▸ Problem details
Can you quote the records below in full, word for word?

*-*-*

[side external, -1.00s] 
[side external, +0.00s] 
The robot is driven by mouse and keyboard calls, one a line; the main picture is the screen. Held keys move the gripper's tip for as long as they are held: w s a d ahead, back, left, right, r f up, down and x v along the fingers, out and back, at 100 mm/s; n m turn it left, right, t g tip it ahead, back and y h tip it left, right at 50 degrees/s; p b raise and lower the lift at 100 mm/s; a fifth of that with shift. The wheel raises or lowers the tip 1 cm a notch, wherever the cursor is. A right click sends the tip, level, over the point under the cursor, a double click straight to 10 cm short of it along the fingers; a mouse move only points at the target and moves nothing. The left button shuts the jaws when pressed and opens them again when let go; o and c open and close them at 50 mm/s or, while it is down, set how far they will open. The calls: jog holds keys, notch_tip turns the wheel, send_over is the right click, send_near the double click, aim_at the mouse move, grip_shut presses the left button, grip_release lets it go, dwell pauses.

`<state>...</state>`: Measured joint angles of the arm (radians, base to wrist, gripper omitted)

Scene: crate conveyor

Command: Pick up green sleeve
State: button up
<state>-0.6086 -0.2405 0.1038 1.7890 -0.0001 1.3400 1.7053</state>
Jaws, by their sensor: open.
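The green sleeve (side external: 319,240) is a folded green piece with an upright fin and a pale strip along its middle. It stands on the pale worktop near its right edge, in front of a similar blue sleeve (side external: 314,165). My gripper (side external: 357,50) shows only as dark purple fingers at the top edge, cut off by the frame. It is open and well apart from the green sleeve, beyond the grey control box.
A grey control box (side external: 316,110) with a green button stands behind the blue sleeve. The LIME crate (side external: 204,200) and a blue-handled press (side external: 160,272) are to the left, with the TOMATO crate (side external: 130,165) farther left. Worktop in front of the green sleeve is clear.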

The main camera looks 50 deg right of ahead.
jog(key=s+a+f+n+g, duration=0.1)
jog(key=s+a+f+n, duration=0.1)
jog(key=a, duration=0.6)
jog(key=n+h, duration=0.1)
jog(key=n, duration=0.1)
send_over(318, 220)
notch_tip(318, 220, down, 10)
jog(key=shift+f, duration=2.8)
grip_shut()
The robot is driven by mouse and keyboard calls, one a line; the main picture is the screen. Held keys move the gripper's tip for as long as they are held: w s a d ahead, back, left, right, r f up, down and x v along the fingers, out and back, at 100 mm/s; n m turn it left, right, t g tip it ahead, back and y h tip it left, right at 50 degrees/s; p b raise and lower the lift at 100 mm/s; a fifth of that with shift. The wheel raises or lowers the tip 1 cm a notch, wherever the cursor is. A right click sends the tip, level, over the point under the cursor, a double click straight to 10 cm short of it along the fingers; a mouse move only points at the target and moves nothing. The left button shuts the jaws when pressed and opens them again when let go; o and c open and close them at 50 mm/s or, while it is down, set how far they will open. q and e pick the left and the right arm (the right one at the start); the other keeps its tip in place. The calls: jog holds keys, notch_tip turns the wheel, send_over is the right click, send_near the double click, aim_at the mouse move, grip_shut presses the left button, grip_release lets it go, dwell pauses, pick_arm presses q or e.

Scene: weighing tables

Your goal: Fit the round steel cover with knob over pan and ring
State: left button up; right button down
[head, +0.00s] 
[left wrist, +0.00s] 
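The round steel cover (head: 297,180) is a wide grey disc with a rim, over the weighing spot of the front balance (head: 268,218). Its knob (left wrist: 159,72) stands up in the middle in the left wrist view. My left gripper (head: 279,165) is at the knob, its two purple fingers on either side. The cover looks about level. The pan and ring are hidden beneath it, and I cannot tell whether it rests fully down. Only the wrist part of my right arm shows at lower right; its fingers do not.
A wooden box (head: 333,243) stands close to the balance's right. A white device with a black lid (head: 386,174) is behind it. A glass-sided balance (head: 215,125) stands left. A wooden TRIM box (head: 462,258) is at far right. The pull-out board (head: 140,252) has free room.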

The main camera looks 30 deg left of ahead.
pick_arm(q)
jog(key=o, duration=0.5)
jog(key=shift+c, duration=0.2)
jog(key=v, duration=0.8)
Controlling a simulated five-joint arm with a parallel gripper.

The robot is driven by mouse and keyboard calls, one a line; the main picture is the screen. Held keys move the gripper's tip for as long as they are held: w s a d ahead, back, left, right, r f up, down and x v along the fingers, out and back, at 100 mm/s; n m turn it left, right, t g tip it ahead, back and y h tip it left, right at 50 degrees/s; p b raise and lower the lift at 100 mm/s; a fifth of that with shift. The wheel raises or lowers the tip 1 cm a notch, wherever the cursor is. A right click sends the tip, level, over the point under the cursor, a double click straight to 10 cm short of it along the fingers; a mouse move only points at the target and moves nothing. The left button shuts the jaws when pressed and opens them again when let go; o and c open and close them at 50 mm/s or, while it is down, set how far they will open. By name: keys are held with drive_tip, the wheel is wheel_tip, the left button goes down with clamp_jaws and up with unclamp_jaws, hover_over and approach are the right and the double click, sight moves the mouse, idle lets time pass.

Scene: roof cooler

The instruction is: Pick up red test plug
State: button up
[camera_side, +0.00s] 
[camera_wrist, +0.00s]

*-*-*

▸ Response
[side external, -1.00s] 
[side external, +0.00s] 
The robot is driven by mouse and keyboard calls, one a line; the main picture is the screen. Held keys move the gripper's tip for as long as they are held: w s a d ahead, back, left, right, r f up, down and x v along the fingers, out and back, at 100 mm/s; n m turn it left, right, t g tip it ahead, back and y h tip it left, right at 50 degrees/s; p b raise and lower the lift at 100 mm/s; a fifth of that with shift. The wheel raises or lowers the tip 1 cm a notch, wherever the cursor is. A right click sends the tip, level, over the point under the cursor, a double click straight to 10 cm short of it along the fingers; a mouse move only points at the target and moves nothing. The left button shuts the jaws when pressed and opens them again when let go; o and c open and close them at 50 mm/s or, while it is down, set how far they will open. The calls: jog holds keys, notch_tip turns the wheel, send_over is the right click, send_near the double click, aim_at the mouse move, grip_shut presses the left button, grip_release lets it go, dwell pauses.

`<state>...</state>`: Measured joint angles of the arm (radians, base to wrist, gripper omitted)

Scene: crate conveyor

Command: Pick up green sleeve
State: button up
<state>-0.6086 -0.2405 0.1038 1.7890 -0.0001 1.3400 1.7053</state>
Jaws, by their sensor: open.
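The green sleeve (side external: 319,240) is a folded green piece with an upright fin and a pale strip along its middle. It stands on the pale worktop near its right edge, in front of a similar blue sleeve (side external: 314,165). My gripper (side external: 357,50) shows only as dark purple fingers at the top edge, cut off by the frame. It is open and well apart from the green sleeve, beyond the grey control box.
A grey control box (side external: 316,110) with a green button stands behind the blue sleeve. The LIME crate (side external: 204,200) and a blue-handled press (side external: 160,272) are to the left, with the TOMATO crate (side external: 130,165) farther left. Worktop in front of the green sleeve is clear.

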The main camera looks 50 deg right of ahead.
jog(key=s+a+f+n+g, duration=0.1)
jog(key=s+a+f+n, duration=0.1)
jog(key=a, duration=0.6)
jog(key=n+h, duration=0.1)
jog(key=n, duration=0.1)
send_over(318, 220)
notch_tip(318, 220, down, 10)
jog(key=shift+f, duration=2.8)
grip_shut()
The robot is driven by mouse and keyboard calls, one a line; the main picture is the screen. Held keys move the gripper's tip for as long as they are held: w s a d ahead, back, left, right, r f up, down and x v along the fingers, out and back, at 100 mm/s; n m turn it left, right, t g tip it ahead, back and y h tip it left, right at 50 degrees/s; p b raise and lower the lift at 100 mm/s; a fifth of that with shift. The wheel raises or lowers the tip 1 cm a notch, wherever the cursor is. A right click sends the tip, level, over the point under the cursor, a double click straight to 10 cm short of it along the fingers; a mouse move only points at the target and moves nothing. The left button shuts the jaws when pressed and opens them again when let go; o and c open and close them at 50 mm/s or, while it is down, set how far they will open. q and e pick the left and the right arm (the right one at the start); the other keeps its tip in place. The calls: jog holds keys, notch_tip turns the wheel, send_over is the right click, send_near the double click, aim_at the mouse move, grip_shut presses the left button, grip_release lets it go, dwell pauses, pick_arm presses q or e.

Scene: weighing tables

Your goal: Fit the round steel cover with knob over pan and ring
State: left button up; right button down
[head, +0.00s] 
[left wrist, +0.00s] 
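The round steel cover (head: 297,180) is a wide grey disc with a rim, over the weighing spot of the front balance (head: 268,218). Its knob (left wrist: 159,72) stands up in the middle in the left wrist view. My left gripper (head: 279,165) is at the knob, its two purple fingers on either side. The cover looks about level. The pan and ring are hidden beneath it, and I cannot tell whether it rests fully down. Only the wrist part of my right arm shows at lower right; its fingers do not.
A wooden box (head: 333,243) stands close to the balance's right. A white device with a black lid (head: 386,174) is behind it. A glass-sided balance (head: 215,125) stands left. A wooden TRIM box (head: 462,258) is at far right. The pull-out board (head: 140,252) has free room.

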The main camera looks 30 deg left of ahead.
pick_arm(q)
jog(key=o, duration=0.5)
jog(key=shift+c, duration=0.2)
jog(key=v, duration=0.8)
Controlling a simulated five-joint arm with a parallel gripper.

The robot is driven by mouse and keyboard calls, one a line; the main picture is the screen. Held keys move the gripper's tip for as long as they are held: w s a d ahead, back, left, right, r f up, down and x v along the fingers, out and back, at 100 mm/s; n m turn it left, right, t g tip it ahead, back and y h tip it left, right at 50 degrees/s; p b raise and lower the lift at 100 mm/s; a fifth of that with shift. The wheel raises or lowers the tip 1 cm a notch, wherever the cursor is. A right click sends the tip, level, over the point under the cursor, a double click straight to 10 cm short of it along the fingers; a mouse move only points at the target and moves nothing. The left button shuts the jaws when pressed and opens them again when let go; o and c open and close them at 50 mm/s or, while it is down, set how far they will open. By name: keys are held with drive_tip, the wheel is wheel_tip, the left button goes down with clamp_jaws and up with unclamp_jaws, hover_over and approach are the right and the double click, sight moves the mouse, idle lets time pass.

Scene: roof cooler

The instruction is: Pick up red test plug
State: button up
[camera_side, +0.00s] 
[camera_wrist, +0.00s]

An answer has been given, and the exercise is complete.